In June, there were 848 lawsuits filed in the Federal Courts in the United States wherein consumers were seeking compensation under the FDCPA. The FDCPA is a Federal Statute which sets forth the rights of consumers and collection activities which are illegal. The statute only applies to third-party debt collectors.These suits against the debt collectors are based upon the federal statute. However, each and every state has some form of consumer protection statutes which provide consumers with a remedy against debt collectors who use harassing and abusive behavior in attempting to collect on a debt.
In Florida, we have the Florida Consumer Collection Practices Act. This statute protects Florida residents from abusive debt collectors and provides consumers with the ability to sue the debt collectors in state court. So, the consumer has a choice whether they want to bring a federal or state action.
Unfortunately, as far as I know there is no way to track how many lawsuits have been filed in the state courts against debt collectors on a monthly basis. I’m sure in time there will be as each State Court house goes digital.
Likewise, there has been an increase in FCRA cases. The Fair Credit Reporting Act is another Federal Statute which protects consumers from unfair credit reporting. In June approximately 108 lawsuits were filed in the Federal Courts by consumers seeking to hold either creditors or the credit reporting agencies liable for their actions. The big three CRAs are Equifax, Experian and Transunion.

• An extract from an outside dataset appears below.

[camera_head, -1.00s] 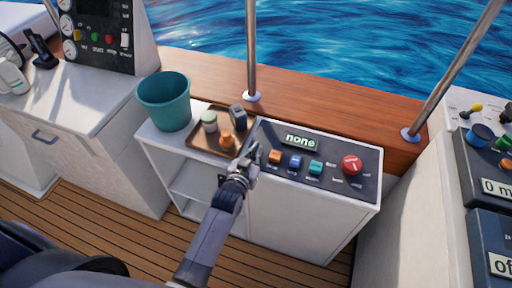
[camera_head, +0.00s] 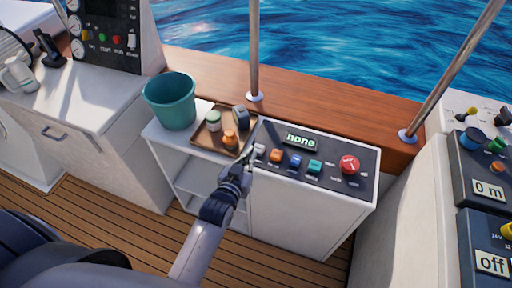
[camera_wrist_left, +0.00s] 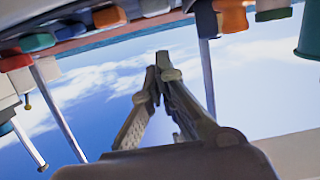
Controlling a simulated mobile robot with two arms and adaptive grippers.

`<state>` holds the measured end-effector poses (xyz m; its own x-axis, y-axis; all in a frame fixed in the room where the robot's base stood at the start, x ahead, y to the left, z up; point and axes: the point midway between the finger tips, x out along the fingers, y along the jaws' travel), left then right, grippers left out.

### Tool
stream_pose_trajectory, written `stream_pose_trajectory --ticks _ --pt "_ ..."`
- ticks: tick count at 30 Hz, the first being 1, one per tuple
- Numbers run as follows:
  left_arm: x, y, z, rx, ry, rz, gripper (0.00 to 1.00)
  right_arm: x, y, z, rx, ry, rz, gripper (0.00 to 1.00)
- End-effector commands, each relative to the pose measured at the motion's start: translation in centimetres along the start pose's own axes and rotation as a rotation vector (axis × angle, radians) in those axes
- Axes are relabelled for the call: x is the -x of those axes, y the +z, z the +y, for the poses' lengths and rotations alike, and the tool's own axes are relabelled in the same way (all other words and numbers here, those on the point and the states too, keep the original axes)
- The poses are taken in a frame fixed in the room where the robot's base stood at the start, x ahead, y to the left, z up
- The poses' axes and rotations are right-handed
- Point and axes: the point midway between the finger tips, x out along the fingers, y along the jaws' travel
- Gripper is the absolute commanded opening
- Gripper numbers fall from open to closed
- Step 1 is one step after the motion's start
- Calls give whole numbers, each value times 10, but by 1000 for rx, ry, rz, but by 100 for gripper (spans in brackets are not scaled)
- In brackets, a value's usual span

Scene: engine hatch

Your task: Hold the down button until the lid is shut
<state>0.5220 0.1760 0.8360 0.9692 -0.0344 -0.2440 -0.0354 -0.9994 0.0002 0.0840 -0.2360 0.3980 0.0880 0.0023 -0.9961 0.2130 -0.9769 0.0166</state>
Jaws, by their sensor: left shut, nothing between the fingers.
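A dark control panel (camera_head: 328,160) on a white cabinet has a display reading "none" (camera_head: 301,142). It carries a row of white (camera_head: 259,149), orange (camera_head: 276,155), blue (camera_head: 295,160) and teal (camera_head: 314,166) buttons, and a large red button (camera_head: 349,164). Their small labels are too small to read, so I cannot tell which is the down button. My left gripper (camera_head: 251,160) is shut and empty at the panel's left edge, close to the white button. Its closed fingers (camera_wrist_left: 157,74) show in the left wrist view, apart from the buttons. No hatch lid is clearly in view. My right gripper is not in view.
A brown tray (camera_head: 204,139) with small bottles stands left of the panel, beside a teal bucket (camera_head: 170,101). A metal post (camera_head: 254,50) rises behind the panel. Another console (camera_head: 484,170) with displays "0 m" and "off" is at the right.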

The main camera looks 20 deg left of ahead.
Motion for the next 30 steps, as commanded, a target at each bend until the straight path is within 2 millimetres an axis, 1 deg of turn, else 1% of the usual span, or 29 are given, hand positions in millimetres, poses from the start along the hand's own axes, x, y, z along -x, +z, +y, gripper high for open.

It is about time that consumers are taking action against debt collectors and creditors who do not take the appropriate steps under the law. Debt collectors who abuse the FDCPA and creditors who abuse the FCRA should be held accountable under these statutes. This growing trend will force the Courts to open their eyes to the plight of consumers all over the United States who are at the mercy of these organizations when it comes to the consumer credit game.
As the Country sinks deeper and deeper into a recession, consumer credit issues will continue to control the headlines. Since the Federal Government has not decided to give small businessmen and women a bailout, it is more important than ever for those individuals to have access to credit. One blemish on their credit could make or break their business.